Avoiding these mistakes ensures that naming a relative as trustee remains a strength, not a liability.
⚖️ Weighing the Pros and Cons
Here’s a quick breakdown of the main advantages and disadvantages of choosing a family member as your trustee.
| Pros (Family Trustee) | Cons (Family Trustee) |
|---|---|
| Trust & Insight: A close relative often understands the family’s needs, values, and the settlor’s intentions. They may handle personal or sentimental assets (like heirlooms) more sensitively. | Potential Conflicts: Family relationships can complicate decisions. Disputes may arise if a trustee-child disagrees with other beneficiaries (siblings, for example), or if beneficiaries feel the trustee-friend is not impartial. |
| Cost Savings: Family members usually serve for free or for minimal compensation. This can save thousands in trustee fees (compared to a professional trustee or bank). | Lack of Expertise: Unless the relative is financially savvy, they might struggle with investment decisions, tax filings, or recordkeeping. This can expose the trust to mistakes or missed opportunities. |
| Continuity and Control: Settlor often feels comfortable that the family will honor their wishes. Transitions (like spouse to adult child) may be smoother when trustees are relatives. | Limited Asset Protection: If a trust’s goal is to protect assets from creditors, having a related trustee (especially if the settlor has too much control) may weaken protection. Creditors could argue the settlor effectively still controls the trust. |
| Flexibility: A family trustee can make on-the-spot decisions without the bureaucracy of a corporate trustee. They can adapt quickly to family needs or emergencies. | Emotional Stress: Managing a loved one’s estate can put a family member in a tough spot emotionally. They may feel guilty saying “no” to beneficiaries or overwhelmed by responsibility. |
Deciding whether the pros outweigh the cons depends on your situation. Often, families strike a balance: for example, naming a family member as co-trustee alongside a professional, or using family trustees for certain parts of a trust (like distributing personal items) and relying on professionals for investments and taxes.
📚 Key Terms & Concepts
To fully grasp these issues, here are some important trust-related terms you should know:
- Settlor (Grantor): The person who creates the trust by placing assets into it and defining its terms. A grantor and settlor are the same role, just different names.
- Trustee: The individual or entity entrusted to manage and distribute the trust’s assets according to the settlor’s instructions. When a family member is trustee, they still must follow the trust document and laws.
- Beneficiary: Someone who benefits from the trust (e.g. getting income or assets from it). Family members can be beneficiaries, but that status brings conflicts if the trustee is also a beneficiary.

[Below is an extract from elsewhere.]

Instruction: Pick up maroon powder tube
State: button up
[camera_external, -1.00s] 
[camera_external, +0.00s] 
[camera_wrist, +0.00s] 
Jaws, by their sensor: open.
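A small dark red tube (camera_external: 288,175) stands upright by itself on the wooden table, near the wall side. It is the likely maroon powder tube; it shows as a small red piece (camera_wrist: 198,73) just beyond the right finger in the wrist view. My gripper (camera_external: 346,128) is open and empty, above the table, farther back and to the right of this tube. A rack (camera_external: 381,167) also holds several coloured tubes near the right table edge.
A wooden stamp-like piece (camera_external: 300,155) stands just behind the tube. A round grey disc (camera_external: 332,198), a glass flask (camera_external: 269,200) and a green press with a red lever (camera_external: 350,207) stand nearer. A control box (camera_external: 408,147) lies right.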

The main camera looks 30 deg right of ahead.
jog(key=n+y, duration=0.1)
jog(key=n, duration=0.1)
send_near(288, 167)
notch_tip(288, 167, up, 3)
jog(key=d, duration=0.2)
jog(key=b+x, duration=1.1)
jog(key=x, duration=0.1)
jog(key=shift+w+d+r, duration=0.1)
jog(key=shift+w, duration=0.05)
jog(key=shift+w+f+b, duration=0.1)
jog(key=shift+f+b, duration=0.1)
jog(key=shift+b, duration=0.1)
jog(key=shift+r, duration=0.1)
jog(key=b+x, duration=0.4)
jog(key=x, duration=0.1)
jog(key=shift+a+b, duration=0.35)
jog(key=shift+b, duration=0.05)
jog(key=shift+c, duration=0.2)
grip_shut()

- Revocable Trust: A trust that the settlor can change or cancel at any time during their lifetime. In a revocable living trust, it’s common for the settlor to be trustee. Because the settlor keeps control, the trust’s income is usually taxed to them, and creditors can reach the assets in many cases.
- Irrevocable Trust: Once set, this trust usually cannot be changed or undone by the settlor. If the settlor names themselves or a relative as trustee of an irrevocable trust, it might keep the trust a “grantor trust” for taxes, and it could limit the trust’s ability to protect assets from the settlor’s creditors.
- Grantor Trust Rules: (IRC §§672–678) A part of tax law. If the settlor retains certain powers (like the ability to replace the trustee), the IRS treats the trust’s income as the settlor’s income. Naming a family member as trustee often means the settlor retains control powers. If the goal is tax planning, this is important.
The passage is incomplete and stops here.